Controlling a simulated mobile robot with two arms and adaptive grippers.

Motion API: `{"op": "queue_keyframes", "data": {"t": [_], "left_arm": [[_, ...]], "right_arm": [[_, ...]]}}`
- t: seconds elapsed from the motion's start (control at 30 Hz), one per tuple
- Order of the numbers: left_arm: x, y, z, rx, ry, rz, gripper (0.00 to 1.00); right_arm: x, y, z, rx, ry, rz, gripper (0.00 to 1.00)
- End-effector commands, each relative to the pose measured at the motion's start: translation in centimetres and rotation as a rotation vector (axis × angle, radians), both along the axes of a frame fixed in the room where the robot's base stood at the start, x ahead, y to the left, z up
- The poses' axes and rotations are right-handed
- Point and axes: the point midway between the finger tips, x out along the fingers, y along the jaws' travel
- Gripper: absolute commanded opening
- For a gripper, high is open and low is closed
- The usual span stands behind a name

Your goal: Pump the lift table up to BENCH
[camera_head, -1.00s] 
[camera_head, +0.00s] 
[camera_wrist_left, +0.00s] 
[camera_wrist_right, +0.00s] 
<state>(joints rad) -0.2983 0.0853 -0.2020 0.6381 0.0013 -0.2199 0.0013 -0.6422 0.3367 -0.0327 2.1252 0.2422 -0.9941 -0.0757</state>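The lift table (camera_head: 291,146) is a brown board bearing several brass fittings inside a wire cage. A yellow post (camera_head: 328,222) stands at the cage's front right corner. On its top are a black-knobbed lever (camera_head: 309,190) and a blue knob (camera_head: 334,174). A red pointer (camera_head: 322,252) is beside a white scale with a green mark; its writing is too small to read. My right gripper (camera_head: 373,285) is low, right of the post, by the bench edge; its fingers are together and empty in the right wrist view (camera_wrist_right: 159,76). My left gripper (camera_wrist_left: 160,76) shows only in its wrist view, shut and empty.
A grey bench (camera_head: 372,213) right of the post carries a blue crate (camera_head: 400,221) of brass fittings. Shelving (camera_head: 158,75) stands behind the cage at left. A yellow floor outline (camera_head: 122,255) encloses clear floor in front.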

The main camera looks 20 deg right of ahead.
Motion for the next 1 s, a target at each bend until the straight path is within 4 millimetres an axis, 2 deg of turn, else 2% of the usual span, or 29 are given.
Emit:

####################

◆ Written problem: Give back each line above precisely as it stands.

◆ Worked solution:
Controlling a simulated mobile robot with two arms and adaptive grippers.

Motion API: `{"op": "queue_keyframes", "data": {"t": [_], "left_arm": [[_, ...]], "right_arm": [[_, ...]]}}`
- t: seconds elapsed from the motion's start (control at 30 Hz), one per tuple
- Order of the numbers: left_arm: x, y, z, rx, ry, rz, gripper (0.00 to 1.00); right_arm: x, y, z, rx, ry, rz, gripper (0.00 to 1.00)
- End-effector commands, each relative to the pose measured at the motion's start: translation in centimetres and rotation as a rotation vector (axis × angle, radians), both along the axes of a frame fixed in the room where the robot's base stood at the start, x ahead, y to the left, z up
- The poses' axes and rotations are right-handed
- Point and axes: the point midway between the finger tips, x out along the fingers, y along the jaws' travel
- Gripper: absolute commanded opening
- For a gripper, high is open and low is closed
- The usual span stands behind a name

Your goal: Pump the lift table up to BENCH
[camera_head, -1.00s] 
[camera_head, +0.00s] 
[camera_wrist_left, +0.00s] 
[camera_wrist_right, +0.00s] 
<state>(joints rad) -0.2983 0.0853 -0.2020 0.6381 0.0013 -0.2199 0.0013 -0.6422 0.3367 -0.0327 2.1252 0.2422 -0.9941 -0.0757</state>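The lift table (camera_head: 291,146) is a brown board bearing several brass fittings inside a wire cage. A yellow post (camera_head: 328,222) stands at the cage's front right corner. On its top are a black-knobbed lever (camera_head: 309,190) and a blue knob (camera_head: 334,174). A red pointer (camera_head: 322,252) is beside a white scale with a green mark; its writing is too small to read. My right gripper (camera_head: 373,285) is low, right of the post, by the bench edge; its fingers are together and empty in the right wrist view (camera_wrist_right: 159,76). My left gripper (camera_wrist_left: 160,76) shows only in its wrist view, shut and empty.
A grey bench (camera_head: 372,213) right of the post carries a blue crate (camera_head: 400,221) of brass fittings. Shelving (camera_head: 158,75) stands behind the cage at left. A yellow floor outline (camera_head: 122,255) encloses clear floor in front.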

The main camera looks 20 deg right of ahead.
Motion for the next 1 s, a target at each bend until the straight path is within 4 millimetres an axis, 2 deg of turn, else 2% of the usual span, or 29 are given.
Emit:

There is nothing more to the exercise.